The Senate’s environment and communications committee published its final report on the legislation this week, with Labor and Coalition members recommending the Bill’s passage.

The laws, first introduced in 1992, stop pay television networks from purchasing broadcast rights for sporting events of “national importance and cultural significance” unless free-to-air channels have already purchased the rights for the event.

But under proposed amendments to the legislation introduced by the Albanese government earlier this year, streaming services will also be stopped from outbidding free-to-air television networks, barring platforms such as Optus Sports for putting events behind a paywall.

Additionally, a specific event will be now automatically removed from the anti-siphoning list 12 months before it is scheduled to start, providing subscription services with greater lead time to plan broadcasts if they should choose to.

Previously, pay TV broadcasters were given just six months.
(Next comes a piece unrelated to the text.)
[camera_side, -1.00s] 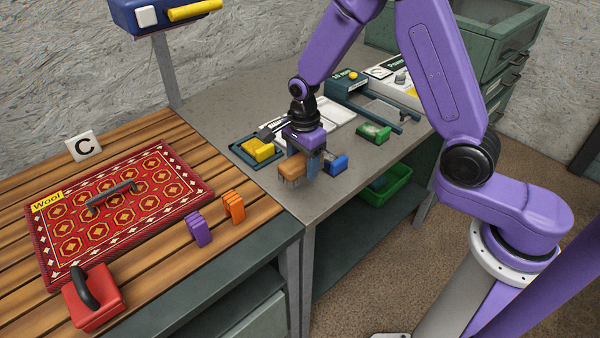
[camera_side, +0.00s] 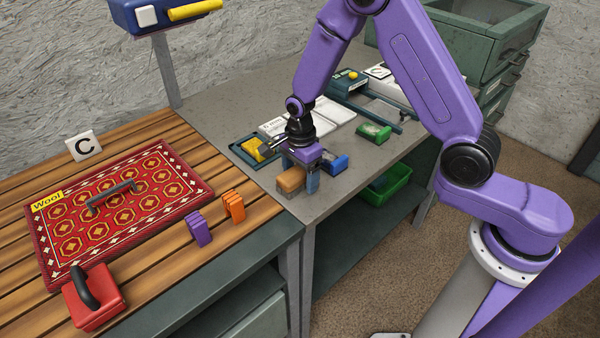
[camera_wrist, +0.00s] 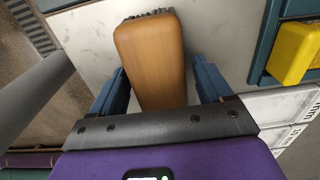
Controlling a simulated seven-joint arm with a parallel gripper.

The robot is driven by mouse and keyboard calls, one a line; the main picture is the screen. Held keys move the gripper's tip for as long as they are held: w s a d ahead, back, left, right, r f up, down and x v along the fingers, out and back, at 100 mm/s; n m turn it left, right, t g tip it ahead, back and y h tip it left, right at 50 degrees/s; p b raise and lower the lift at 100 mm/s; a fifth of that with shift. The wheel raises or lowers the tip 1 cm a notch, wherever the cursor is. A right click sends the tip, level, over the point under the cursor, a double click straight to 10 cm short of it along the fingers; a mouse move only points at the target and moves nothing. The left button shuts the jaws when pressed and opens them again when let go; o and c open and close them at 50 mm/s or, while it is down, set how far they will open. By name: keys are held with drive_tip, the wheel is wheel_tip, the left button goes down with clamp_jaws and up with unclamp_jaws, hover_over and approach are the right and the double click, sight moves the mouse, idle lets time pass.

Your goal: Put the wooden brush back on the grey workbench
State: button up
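The wooden brush (camera_side: 292,180), a light brown block, rests on or just above the grey workbench (camera_side: 336,192) near its front left corner. In the wrist view the brush (camera_wrist: 150,62) lies between my fingers, its dark bristles just showing at the far end. My gripper (camera_side: 300,172) points down over it. In the wrist view the gripper (camera_wrist: 160,80) has the left finger close against the brush and a narrow gap at the right finger, so it appears slightly open. The brush's underside is hidden.
A blue block (camera_side: 335,164) sits close right of my gripper, with a green one (camera_side: 374,132) behind. A yellow block (camera_side: 262,149) in a dark tray lies behind left. The wooden table with the red rug (camera_side: 120,205), a red scrubber (camera_side: 95,302) and purple and orange blocks is left.

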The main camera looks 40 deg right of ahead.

Communications Minister Michelle Rowland has previously flagged plans to add women’s sports and para-sports to the anti-siphoning list to ensure they are freely accessible.

Sports currently listed include the AFL, the Melbourne Cup, the NRL, the Melbourne Grand Prix, the Australian Open, and the Olympic and Commonwealth Games.

While free-to-air broadcasters are supported of the measures that give them a leg up in TV rights negotiations, pay TV networks, sports codes and streamers have been opposed on the grounds that the rules are anti-competitive and stifle revenue for the game.

The changes proposed by the Albanese government will also grant preferential treatment to apps belonging to free-to-air broadcasters such as ABC iView and 9 Now on smart televisions ahead of other pre-installed streaming apps like Netflix and Binge.

The bosses of commercial broadcasters Seven, Nine and Ten and public broadcasters ABC and SBS argued in favour of the legislation.

However, pay TV broadcasters alongside streaming services, have argued that consumer choice and convenience should not be interfered with.